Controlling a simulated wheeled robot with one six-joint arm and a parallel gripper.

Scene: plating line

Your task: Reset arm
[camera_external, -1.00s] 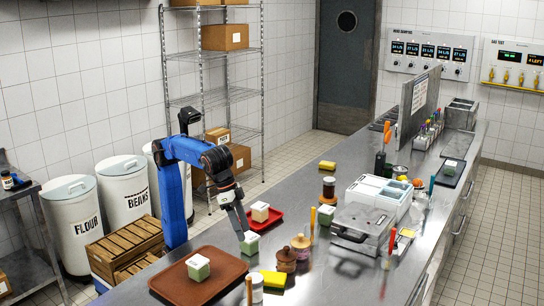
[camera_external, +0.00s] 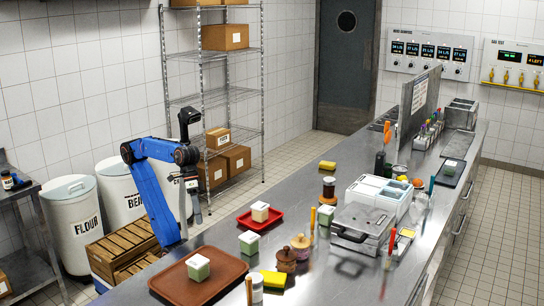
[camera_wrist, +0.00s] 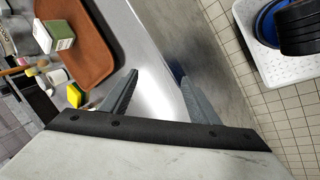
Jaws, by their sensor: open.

______

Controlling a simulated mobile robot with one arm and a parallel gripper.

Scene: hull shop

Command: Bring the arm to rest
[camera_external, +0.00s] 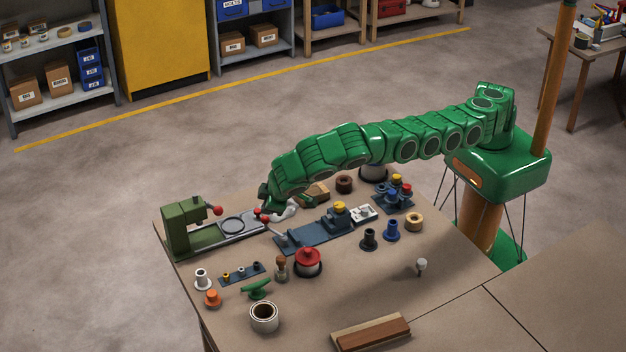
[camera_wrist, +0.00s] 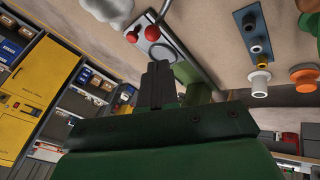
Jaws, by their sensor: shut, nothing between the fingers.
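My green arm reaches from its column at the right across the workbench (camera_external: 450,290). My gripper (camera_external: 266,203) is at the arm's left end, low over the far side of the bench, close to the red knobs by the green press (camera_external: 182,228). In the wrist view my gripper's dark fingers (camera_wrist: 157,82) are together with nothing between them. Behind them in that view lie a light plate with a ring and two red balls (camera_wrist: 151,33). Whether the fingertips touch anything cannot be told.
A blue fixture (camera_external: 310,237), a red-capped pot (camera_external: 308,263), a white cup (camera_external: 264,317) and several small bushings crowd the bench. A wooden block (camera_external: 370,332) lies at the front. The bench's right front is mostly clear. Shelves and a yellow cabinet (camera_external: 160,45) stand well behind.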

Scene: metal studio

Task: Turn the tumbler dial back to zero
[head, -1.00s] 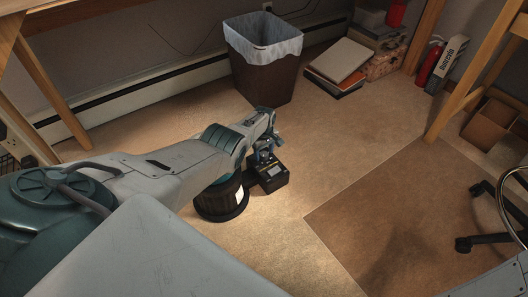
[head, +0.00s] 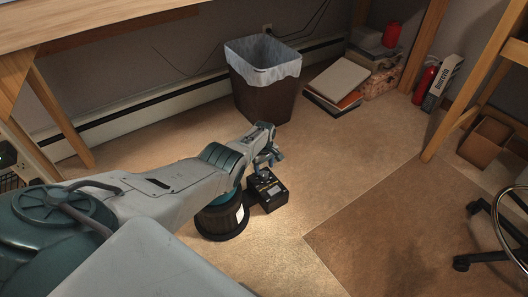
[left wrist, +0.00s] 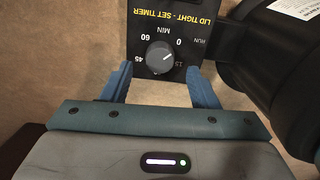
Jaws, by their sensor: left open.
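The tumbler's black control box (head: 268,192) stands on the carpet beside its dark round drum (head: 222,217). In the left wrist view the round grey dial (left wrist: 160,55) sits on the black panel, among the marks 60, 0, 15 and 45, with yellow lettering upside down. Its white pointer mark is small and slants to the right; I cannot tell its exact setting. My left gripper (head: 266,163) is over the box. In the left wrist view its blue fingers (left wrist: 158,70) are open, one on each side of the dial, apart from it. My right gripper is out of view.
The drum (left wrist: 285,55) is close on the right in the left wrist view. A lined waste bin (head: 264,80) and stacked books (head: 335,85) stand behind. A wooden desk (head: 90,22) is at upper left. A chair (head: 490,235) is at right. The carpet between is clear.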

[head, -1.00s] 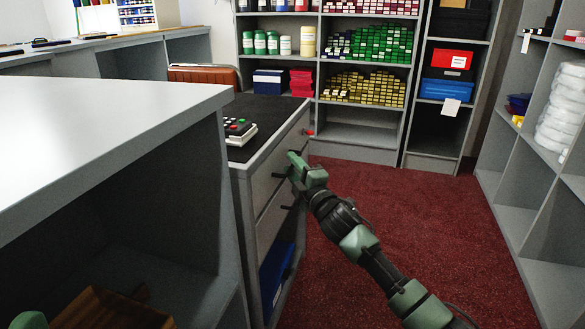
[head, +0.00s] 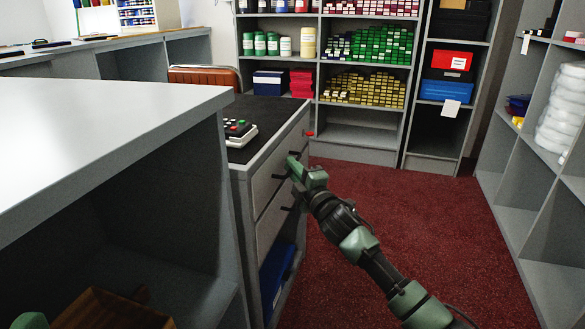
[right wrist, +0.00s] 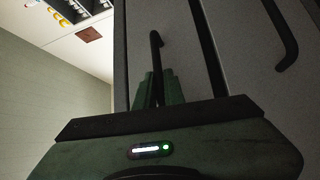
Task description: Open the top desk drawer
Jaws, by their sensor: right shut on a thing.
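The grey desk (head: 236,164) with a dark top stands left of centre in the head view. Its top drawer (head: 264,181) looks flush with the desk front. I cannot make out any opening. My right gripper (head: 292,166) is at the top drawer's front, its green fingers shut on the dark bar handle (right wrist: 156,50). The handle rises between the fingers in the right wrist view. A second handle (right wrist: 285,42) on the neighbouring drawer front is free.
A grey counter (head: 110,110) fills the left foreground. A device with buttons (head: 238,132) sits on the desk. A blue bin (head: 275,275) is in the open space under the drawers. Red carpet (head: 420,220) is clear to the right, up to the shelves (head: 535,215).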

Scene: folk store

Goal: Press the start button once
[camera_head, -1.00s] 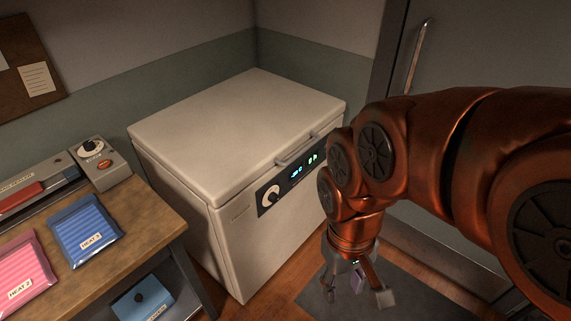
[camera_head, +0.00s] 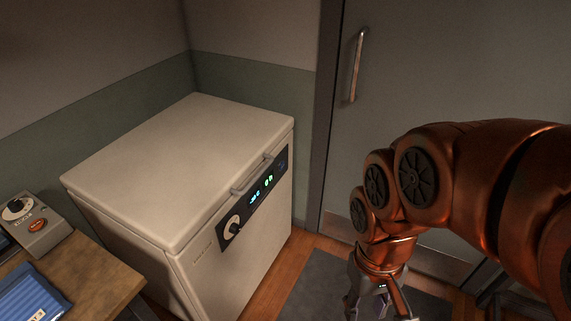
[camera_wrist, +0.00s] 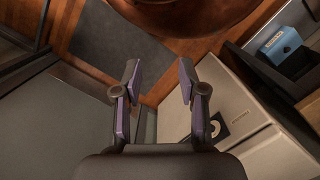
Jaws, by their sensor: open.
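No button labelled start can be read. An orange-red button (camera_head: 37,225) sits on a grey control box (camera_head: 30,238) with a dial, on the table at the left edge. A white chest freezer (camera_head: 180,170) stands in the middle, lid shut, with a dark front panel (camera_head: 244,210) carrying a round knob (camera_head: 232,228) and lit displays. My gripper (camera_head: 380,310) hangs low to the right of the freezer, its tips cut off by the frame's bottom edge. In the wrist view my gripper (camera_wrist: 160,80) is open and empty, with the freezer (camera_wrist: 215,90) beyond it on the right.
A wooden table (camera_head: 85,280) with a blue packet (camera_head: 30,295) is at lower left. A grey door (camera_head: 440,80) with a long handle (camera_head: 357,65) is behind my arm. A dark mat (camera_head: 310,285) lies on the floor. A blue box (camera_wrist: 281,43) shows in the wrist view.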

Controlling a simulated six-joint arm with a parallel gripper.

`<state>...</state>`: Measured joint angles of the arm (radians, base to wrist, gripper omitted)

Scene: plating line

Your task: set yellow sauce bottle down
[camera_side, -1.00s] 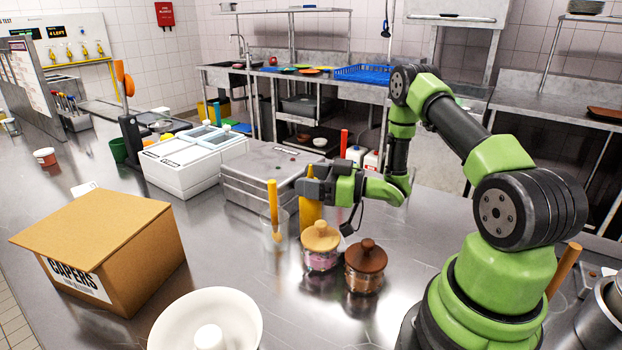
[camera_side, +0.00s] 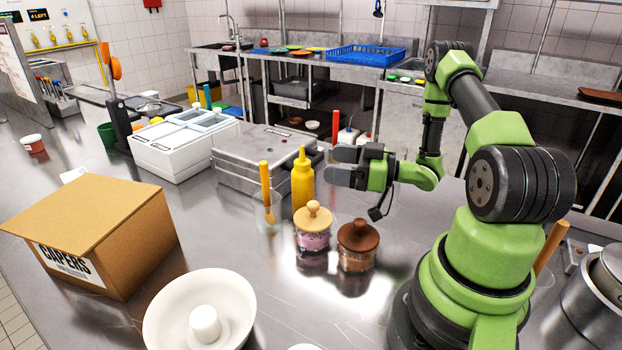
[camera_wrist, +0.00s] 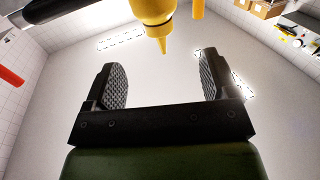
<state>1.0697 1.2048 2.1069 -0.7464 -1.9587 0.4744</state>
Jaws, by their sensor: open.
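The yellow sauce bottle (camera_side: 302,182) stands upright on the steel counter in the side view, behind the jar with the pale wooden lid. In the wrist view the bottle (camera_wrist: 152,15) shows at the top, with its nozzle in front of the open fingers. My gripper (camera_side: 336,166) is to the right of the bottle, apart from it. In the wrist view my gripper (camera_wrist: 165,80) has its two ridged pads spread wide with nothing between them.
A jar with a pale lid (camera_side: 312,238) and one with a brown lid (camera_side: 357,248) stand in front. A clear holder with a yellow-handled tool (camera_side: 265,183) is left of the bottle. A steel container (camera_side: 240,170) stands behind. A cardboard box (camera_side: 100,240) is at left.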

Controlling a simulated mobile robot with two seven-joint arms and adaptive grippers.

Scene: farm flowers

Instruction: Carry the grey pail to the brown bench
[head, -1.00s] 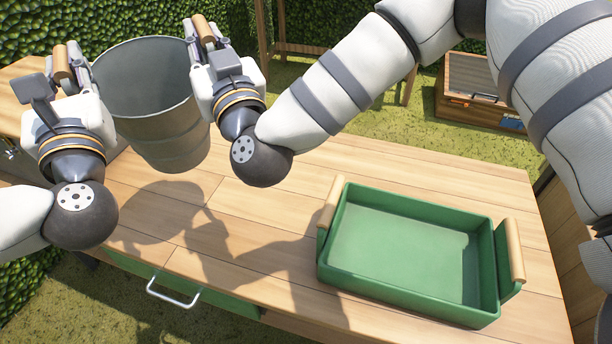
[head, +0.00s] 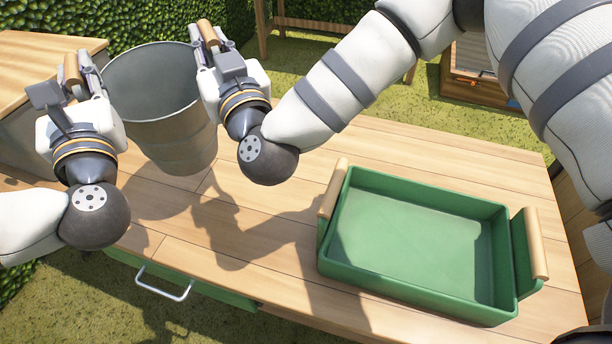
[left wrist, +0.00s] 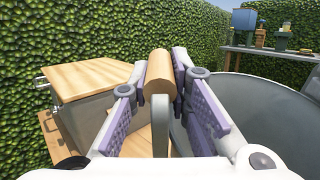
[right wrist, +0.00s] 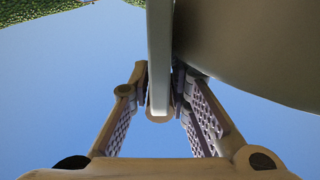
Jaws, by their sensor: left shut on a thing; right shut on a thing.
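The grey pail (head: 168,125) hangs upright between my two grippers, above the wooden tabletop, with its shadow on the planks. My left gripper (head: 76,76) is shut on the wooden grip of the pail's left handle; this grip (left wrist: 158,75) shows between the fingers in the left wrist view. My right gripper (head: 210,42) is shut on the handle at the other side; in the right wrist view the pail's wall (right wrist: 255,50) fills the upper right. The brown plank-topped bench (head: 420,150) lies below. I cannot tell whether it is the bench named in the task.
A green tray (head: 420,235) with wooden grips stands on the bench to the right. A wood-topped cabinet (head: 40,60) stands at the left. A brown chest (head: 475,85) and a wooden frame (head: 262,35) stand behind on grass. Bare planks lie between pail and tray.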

______

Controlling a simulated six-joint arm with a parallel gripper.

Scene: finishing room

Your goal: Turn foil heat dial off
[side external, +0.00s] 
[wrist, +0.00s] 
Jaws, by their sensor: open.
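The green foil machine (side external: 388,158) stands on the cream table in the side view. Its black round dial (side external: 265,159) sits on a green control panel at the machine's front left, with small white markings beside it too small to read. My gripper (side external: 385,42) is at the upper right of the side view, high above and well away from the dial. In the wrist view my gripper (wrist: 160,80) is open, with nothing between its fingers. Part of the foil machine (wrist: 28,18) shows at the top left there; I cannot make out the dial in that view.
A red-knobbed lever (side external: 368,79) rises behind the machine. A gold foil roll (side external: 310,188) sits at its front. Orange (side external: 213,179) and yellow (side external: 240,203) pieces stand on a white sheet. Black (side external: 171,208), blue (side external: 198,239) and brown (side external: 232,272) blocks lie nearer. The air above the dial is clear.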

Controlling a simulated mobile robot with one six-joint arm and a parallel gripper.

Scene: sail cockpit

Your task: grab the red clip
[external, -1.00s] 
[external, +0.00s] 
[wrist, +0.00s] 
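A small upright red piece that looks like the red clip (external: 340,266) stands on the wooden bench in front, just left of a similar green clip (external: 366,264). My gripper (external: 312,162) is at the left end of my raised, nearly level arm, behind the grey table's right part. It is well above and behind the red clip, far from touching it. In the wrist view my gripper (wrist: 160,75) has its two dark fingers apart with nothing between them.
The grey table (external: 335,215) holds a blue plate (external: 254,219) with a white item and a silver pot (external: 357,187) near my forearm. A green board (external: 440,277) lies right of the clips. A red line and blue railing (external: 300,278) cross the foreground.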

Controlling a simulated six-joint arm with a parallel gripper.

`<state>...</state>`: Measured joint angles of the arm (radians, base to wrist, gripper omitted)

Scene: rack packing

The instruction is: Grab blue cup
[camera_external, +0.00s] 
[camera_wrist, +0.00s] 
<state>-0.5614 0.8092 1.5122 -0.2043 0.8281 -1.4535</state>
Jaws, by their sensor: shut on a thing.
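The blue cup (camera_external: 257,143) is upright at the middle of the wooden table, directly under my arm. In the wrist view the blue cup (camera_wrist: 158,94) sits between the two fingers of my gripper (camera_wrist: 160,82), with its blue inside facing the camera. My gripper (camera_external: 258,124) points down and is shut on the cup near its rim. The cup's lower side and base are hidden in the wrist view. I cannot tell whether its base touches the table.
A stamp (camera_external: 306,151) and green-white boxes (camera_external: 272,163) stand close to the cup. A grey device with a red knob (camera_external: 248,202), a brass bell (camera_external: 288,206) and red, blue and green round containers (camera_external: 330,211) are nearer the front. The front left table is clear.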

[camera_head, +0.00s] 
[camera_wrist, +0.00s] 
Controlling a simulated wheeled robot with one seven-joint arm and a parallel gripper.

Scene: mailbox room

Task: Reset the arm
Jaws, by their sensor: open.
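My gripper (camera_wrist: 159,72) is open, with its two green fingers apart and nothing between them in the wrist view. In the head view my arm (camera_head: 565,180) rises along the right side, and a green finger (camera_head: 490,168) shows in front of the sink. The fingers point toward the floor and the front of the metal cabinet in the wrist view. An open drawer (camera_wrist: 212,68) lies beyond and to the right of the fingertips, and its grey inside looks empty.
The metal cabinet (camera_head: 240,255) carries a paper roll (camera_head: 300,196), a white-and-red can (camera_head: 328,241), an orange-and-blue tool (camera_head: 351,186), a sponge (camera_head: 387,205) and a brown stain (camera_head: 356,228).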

______

Using the records above, gather all lines where the string "robot" is present.

Controlling a simulated wheeled robot with one six-joint arm and a parallel gripper.
Controlling a simulated mobile robot with one arm and a parallel gripper.
Controlling a simulated mobile robot with two seven-joint arms and adaptive grippers.
Controlling a simulated mobile robot with one six-joint arm and a parallel gripper.
Controlling a simulated wheeled robot with one seven-joint arm and a parallel gripper.

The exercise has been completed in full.